What is needed:
Look below and pull out each line with the word "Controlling".

Dataset excerpts:
★ ★ ★ ★

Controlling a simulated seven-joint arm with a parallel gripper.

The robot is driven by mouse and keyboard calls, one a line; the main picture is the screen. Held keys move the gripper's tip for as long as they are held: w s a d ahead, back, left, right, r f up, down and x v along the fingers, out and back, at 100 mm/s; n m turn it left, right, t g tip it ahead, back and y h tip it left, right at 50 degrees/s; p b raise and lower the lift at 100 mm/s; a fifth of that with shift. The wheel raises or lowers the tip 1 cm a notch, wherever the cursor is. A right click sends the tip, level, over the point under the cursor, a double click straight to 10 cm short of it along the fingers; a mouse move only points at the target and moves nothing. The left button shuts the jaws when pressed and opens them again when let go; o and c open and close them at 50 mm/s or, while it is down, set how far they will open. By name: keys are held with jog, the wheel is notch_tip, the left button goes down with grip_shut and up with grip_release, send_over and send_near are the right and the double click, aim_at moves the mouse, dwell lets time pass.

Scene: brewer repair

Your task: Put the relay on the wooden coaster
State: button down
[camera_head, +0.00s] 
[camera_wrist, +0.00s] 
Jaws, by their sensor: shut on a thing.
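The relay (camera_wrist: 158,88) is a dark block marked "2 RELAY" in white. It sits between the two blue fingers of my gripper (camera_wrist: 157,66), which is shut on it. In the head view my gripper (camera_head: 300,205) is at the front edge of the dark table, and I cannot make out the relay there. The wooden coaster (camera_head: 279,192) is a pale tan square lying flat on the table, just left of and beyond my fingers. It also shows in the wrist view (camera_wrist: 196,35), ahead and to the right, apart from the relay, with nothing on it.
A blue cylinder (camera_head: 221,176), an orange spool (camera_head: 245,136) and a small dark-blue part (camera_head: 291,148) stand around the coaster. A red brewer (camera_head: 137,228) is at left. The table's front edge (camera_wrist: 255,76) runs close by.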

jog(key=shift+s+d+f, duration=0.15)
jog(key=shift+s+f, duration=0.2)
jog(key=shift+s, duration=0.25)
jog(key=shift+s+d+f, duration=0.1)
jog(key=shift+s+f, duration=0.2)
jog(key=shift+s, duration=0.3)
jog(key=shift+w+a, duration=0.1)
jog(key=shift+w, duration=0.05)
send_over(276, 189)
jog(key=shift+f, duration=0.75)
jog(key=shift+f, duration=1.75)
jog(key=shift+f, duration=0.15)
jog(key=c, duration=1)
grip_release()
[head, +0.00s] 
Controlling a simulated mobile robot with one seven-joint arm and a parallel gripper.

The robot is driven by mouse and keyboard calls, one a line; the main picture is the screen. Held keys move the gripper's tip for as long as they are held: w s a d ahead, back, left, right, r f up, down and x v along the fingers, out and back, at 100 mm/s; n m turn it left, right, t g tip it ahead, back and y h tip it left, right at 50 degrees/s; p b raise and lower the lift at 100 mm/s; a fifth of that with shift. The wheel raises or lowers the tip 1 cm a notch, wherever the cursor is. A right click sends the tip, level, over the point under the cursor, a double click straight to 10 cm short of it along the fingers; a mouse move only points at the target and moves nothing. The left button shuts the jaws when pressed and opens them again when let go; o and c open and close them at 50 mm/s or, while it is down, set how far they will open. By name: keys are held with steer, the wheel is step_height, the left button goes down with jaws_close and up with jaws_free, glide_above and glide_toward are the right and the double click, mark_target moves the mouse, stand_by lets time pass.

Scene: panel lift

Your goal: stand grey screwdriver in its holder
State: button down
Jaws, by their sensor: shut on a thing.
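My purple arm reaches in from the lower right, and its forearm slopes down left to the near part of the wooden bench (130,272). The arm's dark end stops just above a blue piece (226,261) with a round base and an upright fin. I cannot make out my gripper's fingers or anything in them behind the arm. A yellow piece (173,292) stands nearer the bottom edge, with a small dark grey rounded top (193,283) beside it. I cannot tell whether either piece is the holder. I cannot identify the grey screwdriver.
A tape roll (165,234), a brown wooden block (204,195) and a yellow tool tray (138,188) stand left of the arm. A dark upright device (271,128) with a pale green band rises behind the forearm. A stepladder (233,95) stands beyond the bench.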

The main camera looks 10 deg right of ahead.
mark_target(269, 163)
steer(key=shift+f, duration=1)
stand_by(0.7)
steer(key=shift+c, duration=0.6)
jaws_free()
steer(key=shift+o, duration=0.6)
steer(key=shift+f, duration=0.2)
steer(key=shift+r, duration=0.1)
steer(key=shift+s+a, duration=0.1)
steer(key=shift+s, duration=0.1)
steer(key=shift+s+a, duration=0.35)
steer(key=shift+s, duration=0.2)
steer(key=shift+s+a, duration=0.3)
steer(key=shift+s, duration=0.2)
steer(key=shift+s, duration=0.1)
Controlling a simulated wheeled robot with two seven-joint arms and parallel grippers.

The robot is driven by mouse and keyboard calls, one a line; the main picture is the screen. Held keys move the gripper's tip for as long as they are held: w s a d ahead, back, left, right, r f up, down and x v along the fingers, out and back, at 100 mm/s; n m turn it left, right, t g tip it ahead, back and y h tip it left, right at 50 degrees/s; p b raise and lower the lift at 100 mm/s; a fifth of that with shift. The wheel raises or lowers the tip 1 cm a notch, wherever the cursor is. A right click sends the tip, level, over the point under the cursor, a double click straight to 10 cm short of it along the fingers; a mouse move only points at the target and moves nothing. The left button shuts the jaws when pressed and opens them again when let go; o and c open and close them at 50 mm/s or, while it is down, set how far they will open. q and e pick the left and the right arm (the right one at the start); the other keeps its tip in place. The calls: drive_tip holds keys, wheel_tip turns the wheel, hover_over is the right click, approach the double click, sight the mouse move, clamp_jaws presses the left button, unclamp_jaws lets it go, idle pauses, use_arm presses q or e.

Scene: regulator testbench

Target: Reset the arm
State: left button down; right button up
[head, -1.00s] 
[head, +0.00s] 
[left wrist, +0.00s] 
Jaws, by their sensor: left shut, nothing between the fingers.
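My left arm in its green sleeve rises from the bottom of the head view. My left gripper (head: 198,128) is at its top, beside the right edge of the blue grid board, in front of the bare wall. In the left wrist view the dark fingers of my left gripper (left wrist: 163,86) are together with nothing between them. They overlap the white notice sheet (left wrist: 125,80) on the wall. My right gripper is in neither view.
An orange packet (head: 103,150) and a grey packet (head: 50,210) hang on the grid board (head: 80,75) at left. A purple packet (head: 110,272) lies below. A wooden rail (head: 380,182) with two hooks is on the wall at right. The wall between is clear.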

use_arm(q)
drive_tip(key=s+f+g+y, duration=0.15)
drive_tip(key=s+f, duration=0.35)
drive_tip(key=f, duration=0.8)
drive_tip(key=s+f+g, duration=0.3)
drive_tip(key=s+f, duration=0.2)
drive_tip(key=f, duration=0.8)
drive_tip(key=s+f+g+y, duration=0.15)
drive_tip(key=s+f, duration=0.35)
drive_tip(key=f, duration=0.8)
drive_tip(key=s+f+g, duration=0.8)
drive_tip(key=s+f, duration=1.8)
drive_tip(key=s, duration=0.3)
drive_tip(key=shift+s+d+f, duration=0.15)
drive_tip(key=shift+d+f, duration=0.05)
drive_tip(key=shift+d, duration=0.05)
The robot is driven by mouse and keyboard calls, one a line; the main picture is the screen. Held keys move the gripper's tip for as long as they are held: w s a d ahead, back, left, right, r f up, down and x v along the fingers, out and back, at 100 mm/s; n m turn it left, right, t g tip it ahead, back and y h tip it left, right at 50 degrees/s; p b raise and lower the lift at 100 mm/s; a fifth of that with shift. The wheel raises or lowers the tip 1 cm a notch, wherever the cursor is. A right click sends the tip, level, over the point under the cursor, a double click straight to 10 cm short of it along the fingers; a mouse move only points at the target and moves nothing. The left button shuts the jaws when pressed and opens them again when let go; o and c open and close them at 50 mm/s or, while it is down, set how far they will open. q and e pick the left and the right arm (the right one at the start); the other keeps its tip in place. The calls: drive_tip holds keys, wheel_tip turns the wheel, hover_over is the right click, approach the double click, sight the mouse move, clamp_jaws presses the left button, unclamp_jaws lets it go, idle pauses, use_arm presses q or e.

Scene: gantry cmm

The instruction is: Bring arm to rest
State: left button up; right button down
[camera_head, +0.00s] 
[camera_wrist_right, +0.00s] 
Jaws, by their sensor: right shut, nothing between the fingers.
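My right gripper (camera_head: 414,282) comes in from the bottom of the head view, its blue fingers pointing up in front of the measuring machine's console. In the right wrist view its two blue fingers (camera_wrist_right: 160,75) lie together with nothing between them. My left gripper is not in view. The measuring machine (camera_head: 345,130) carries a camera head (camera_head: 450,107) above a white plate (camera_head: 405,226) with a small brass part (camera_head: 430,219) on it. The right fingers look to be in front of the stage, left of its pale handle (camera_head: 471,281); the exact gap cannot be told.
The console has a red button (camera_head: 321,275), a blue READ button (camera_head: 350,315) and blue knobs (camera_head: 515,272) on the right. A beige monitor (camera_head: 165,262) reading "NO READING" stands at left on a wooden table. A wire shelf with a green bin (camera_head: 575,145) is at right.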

★ ★ ★ ★

Response below:
Controlling a simulated seven-joint arm with a parallel gripper.
Controlling a simulated mobile robot with one seven-joint arm and a parallel gripper.
Controlling a simulated wheeled robot with two seven-joint arms and parallel grippers.

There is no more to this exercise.